The first question gave everyone a list of options for why they were “unaffiliated,” and they could pick from several options.
First, let’s just look at the atheists. No surprise here: 89% of them said that their disbelief in God was an important reason they weren’t part of any organized religion. That was followed by 77% of atheists who said they “question a lot of religious teachings” and 63% who said “religion is irrelevant to me.”
That makes sense… though I’d give some serious side eye to those 11% of atheists who say not believing in God is not a primary reason for their label. (Who are you people?)
Those who are religiously unaffiliated (without calling themselves atheists or agnostics) — the largest subgroup among the “Nones” — tell a very different story. They “question a lot of religious teachings” (51%), “don’t like the positions churches take on social/political issues” (47%), and don’t like religious organizations (34%). Only 21% said not believing in God was an important factor in their views.
What does that tell us? Most of the people who aren’t part of a religious group are more influenced by the failures of the religious than atheists’ arguments against God’s existence. Atheists didn’t win these people over to our side. Religious people pushed them in our direction. They’re fed up with church but they’re not quite convinced that God doesn’t exist.
It suggests that if all the atheist organizations in the country disappeared overnight, and the New Atheists didn’t write any more books, and bloggers evaporated into the night (sad), we would still see a demographic shift away from organized religion because church leaders are sabotaging themselves through a mixture of irrational beliefs and harmful theological positions.
“The wafer is literally the body of Christ” and “Here’s a giant boat that literally saved all of humanity” and “God doesn’t want gay people to have equal rights” just aren’t selling in the marketplace of ideas.
Pew also asked respondents to name the main reason they’re atheist, agnostic, or “nothing in particular” — one answer instead of the ability to choose several — and, again, there’s no surprise here. Atheists said it was because they don’t believe in God (75%), agnostics said it was because they question religious teachings (38%), and the straight-up “Nones” didn’t name anything in particular (28%).

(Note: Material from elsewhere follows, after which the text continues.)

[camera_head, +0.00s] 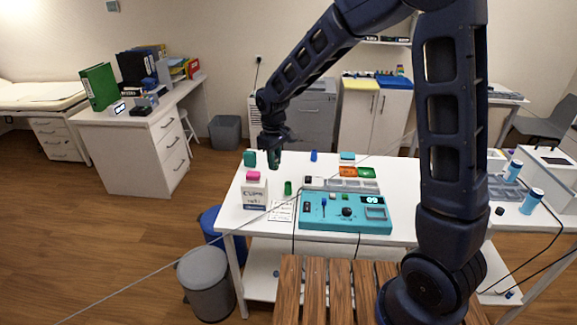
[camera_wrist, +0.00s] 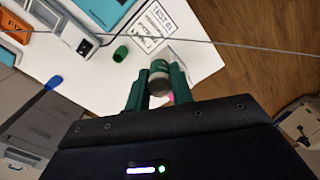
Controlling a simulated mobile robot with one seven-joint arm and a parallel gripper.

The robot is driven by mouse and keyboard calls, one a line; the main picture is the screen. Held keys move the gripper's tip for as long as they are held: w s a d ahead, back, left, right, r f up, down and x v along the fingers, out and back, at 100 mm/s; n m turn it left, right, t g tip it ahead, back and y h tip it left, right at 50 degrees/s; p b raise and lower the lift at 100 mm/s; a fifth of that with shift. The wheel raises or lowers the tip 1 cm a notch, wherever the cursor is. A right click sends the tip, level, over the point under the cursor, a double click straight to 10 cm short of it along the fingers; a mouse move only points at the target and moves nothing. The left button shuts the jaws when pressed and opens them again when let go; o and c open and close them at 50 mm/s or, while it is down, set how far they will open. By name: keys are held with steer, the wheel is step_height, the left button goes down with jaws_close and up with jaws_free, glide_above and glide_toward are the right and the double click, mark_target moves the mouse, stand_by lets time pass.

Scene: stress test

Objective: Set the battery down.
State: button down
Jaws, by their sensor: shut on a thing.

I guess we should all be thanking church leaders for doing our work for us. As much as I’d love to give more credit to all the anti-religious books, blogs, podcasts, videos, and speakers who have made compelling arguments against God’s existence, we owe a debt of gratitude to the scandal-plagued, anti-women, anti-science, anti-LGBTQ, theocratic, preachers of irrationality who make people question why they would ever want to be a member of that club.